-- Start of DATA EXTRACT --

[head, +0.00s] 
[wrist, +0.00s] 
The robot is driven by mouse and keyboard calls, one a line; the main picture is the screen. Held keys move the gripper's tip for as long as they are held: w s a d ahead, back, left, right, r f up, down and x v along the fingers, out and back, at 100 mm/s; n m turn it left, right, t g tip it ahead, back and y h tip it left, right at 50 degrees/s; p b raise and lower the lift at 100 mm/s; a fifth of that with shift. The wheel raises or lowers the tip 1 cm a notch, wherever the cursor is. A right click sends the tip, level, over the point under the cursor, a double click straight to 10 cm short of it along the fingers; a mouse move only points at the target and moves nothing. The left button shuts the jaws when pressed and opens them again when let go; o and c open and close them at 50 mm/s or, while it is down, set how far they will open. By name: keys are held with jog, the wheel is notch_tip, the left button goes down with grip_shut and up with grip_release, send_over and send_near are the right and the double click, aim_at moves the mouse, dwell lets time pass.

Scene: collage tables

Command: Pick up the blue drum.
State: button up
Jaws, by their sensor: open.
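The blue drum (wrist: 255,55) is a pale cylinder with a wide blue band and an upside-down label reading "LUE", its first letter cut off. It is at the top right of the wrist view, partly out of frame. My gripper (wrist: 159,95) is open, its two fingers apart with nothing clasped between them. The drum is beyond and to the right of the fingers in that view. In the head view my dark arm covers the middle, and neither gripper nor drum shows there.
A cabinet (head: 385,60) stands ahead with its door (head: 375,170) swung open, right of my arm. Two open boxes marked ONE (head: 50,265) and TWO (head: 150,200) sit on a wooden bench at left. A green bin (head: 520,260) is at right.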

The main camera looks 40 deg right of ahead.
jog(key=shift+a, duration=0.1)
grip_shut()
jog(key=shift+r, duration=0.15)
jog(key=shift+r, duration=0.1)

-- End of DATA EXTRACT --
-- Start of DATA EXTRACT --

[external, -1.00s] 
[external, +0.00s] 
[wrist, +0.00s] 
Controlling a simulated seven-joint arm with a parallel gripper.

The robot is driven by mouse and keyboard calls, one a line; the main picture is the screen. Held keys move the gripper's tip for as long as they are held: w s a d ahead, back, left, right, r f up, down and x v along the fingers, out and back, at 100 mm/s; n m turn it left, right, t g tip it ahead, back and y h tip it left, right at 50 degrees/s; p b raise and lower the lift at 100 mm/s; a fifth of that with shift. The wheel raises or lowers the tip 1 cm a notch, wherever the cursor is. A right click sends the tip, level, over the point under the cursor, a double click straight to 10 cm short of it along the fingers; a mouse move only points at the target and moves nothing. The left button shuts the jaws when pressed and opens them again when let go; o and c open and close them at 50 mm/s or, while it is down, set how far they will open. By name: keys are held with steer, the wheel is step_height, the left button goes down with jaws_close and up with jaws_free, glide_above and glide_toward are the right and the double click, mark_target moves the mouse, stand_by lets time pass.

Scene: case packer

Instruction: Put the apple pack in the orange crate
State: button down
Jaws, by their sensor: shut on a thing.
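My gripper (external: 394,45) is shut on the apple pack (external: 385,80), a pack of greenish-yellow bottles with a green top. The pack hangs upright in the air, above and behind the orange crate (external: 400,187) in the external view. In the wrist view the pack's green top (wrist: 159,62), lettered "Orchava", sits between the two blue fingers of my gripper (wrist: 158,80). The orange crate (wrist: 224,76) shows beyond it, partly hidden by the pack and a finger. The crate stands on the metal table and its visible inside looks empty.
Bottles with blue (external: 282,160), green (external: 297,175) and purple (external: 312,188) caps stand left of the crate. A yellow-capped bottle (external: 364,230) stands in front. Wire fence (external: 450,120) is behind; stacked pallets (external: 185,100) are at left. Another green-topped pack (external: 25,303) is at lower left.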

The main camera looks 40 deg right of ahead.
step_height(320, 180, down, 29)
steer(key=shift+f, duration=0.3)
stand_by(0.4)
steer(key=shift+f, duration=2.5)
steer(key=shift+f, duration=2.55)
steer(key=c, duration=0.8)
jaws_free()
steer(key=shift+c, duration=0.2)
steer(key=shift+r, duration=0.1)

-- End of DATA EXTRACT --
-- Start of DATA EXTRACT --

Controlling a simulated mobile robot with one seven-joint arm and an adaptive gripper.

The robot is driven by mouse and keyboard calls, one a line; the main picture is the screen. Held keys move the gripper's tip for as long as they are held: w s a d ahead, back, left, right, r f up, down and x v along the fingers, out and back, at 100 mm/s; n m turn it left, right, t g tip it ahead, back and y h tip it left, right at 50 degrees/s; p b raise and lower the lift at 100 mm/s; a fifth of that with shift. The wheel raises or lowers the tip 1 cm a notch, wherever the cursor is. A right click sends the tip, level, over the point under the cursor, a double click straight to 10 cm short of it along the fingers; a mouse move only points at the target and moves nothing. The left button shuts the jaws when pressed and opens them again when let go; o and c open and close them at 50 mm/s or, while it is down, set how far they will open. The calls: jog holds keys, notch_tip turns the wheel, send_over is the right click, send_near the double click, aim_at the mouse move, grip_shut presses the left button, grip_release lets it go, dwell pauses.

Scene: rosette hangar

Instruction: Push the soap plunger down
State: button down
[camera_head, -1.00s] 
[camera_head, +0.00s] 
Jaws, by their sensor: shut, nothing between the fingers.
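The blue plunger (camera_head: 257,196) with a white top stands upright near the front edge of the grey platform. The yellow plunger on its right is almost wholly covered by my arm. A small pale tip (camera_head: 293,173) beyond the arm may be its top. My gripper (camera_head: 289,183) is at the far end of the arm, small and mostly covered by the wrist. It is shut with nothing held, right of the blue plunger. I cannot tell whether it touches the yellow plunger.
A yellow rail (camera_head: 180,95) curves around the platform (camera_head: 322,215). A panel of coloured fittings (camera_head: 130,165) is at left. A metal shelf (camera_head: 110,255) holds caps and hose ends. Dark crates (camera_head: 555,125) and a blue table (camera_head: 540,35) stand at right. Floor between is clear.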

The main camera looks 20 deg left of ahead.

-- End of DATA EXTRACT --

EXERCISE DETAILS
Show every line of the records above that contains the word "Scene".

CORRECT RESPONSE
Scene: collage tables
Scene: case packer
Scene: rosette hangar

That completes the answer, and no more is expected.